アスレチックス移籍の藤浪が“メジャー第一声” 夢の大谷との対決へ「楽しみです!」

[ 2023年1月15日 05:00 ]

アスレチックス入団が正式発表された藤浪

 阪神からポスティングシステムを利用して大リーグ・アスレチックスと1年契約で大筋合意していた藤浪晋太郎投手(28)の入団が14日、両球団から正式発表された。入団会見は日本時間18日午前4時30分からカリフォルニア州オークランドの球団事務所で行われる。ついに夢の扉を開いた右腕は、本紙に“メジャー第一声”を寄せて決意表明。同じア・リーグ西地区のエンゼルス・大谷との再戦にも意気込んだ。

 新天地の公式ツイッターが「藤浪晋太郎選手、アスレチックスにようこそ」と入団を正式に発表した直後、藤浪は胸の高鳴りをそのまま言葉に乗せた。

 「素直にうれしく思いますし、チャンスを与えてくれたアスレチックスとオークランド、携わってくださった、みなさんに感謝したいです!」

 近年は満足のいく成績が残せない中でも本人の希望を尊重してポスティングを容認してくれた阪神球団、契約をまとめた代理人、そして静かに見守ってくれた家族、同僚…背中に感じてきた数々の後押しへの感謝が、メジャーリーガー・藤浪の第一声になった。

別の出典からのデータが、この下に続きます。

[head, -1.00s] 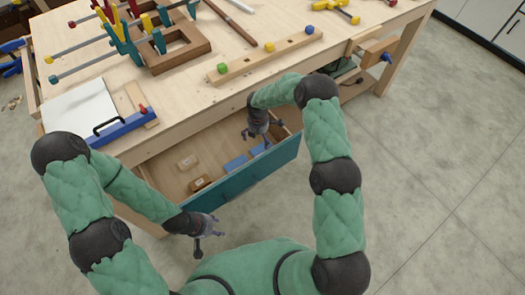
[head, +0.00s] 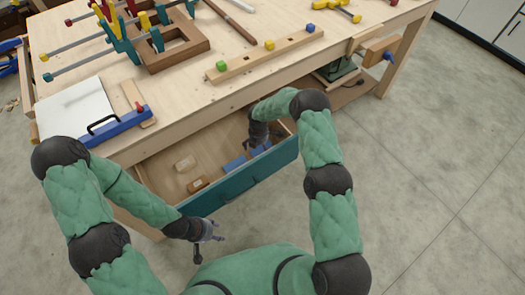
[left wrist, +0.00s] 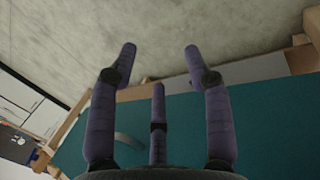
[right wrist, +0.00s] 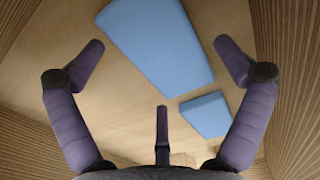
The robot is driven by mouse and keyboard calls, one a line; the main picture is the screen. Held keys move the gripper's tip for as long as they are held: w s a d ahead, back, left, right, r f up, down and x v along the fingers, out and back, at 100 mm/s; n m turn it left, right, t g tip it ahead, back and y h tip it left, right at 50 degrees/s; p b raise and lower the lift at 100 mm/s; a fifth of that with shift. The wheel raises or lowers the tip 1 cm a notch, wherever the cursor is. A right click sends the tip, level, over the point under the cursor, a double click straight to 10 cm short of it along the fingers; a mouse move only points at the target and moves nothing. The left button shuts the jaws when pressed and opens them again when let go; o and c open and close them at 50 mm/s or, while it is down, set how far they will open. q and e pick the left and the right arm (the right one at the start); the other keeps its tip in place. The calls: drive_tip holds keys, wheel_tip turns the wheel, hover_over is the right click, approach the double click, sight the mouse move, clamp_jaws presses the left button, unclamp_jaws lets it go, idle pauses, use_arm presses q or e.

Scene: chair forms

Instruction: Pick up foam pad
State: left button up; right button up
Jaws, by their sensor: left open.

 期待されるのは、同じア・リーグ西地区のエンゼルス・大谷とのマッチアップ。公式戦では阪神時代の13年以来10年ぶりとなる再戦へ、少々自虐的になりながらも意気込んだ。「はるか遠い次元にいってしまった同級生ですが、対決の可能性があることをうれしく思いますし、楽しみです!」。日米のファンをくぎ付けにするビッグマッチをなんとか実現させるためにも、夢舞台で待ち受ける競争に勝たなければいけない。

 「先発のチャンスがあると聞いてますし、その気でスプリングトレーニングに取り組みたいですし、アピールしていきたいです」。現時点でも藤浪を含めて11人いる先発候補とローテーション入りを争う。先発でのメジャー契約を希望してつかみ取った1年契約。力を発揮できなければ中継ぎへの配置転換、開幕を前にしてのマイナー降格もあり得る。夢への挑戦はそんなシビアな局面から始まるが、覚悟を決めている。

 メディカルチェックと正式契約のため日本時間の11日に渡米。オークランドへ向かう飛行機の中ではブラッド・ピット演じるビリー・ビーンGMがセイバーメトリクスなどのデータを駆使してアスレチックスを再建した映画「マネーボール」も観賞したと言い「アメリカ行きの飛行機で見ました。歴史と伝統ある球団」と語った。

 同18日にはオークランドの球団事務所で入団会見が開かれる。タテジマを脱ぎ、新たなユニホームに袖を通した瞬間、藤浪晋太郎の第2章が幕を開ける。(遠藤 礼)

 《菊池雄星上回る昇給率749%》藤浪の22年年俸は推定4900万円。ポスティングでメジャー移籍した日本選手では初の1億円未満からの移籍になった。一方、今季の年俸は1年契約の325万ドル。日本円換算で約4億1600万円となり、昇給率は749%。過去のポスティング選手の契約を1年あたりの金額に換算した場合、為替レートの差もあるが、18年にマリナーズと3年総額4300万ドル(約47億7300万円)で契約を結んだ菊池雄星の昇給率563%(2億4000万円→1年あたり約15億9100万円)を上回る最大昇給率になる。また、阪神への譲渡金は約8320万円となる。

 《大谷はインスタで渡米報告》エンゼルス・大谷がインスタグラムでメジャー6年目に備えて渡米したことを明かした。「Good bye Japan Hello US」と書き込み、飛行機の機内食や窓から見た夜景の写真などを投稿した。既に3月のWBCに出場することが決定。2月13日(日本時間14日)までにアリゾナ州テンピのキャンプ地に集合し、15日(同16日)に初日を迎える。同17日からの侍ジャパンの宮崎合宿への合流時期は未定となっている。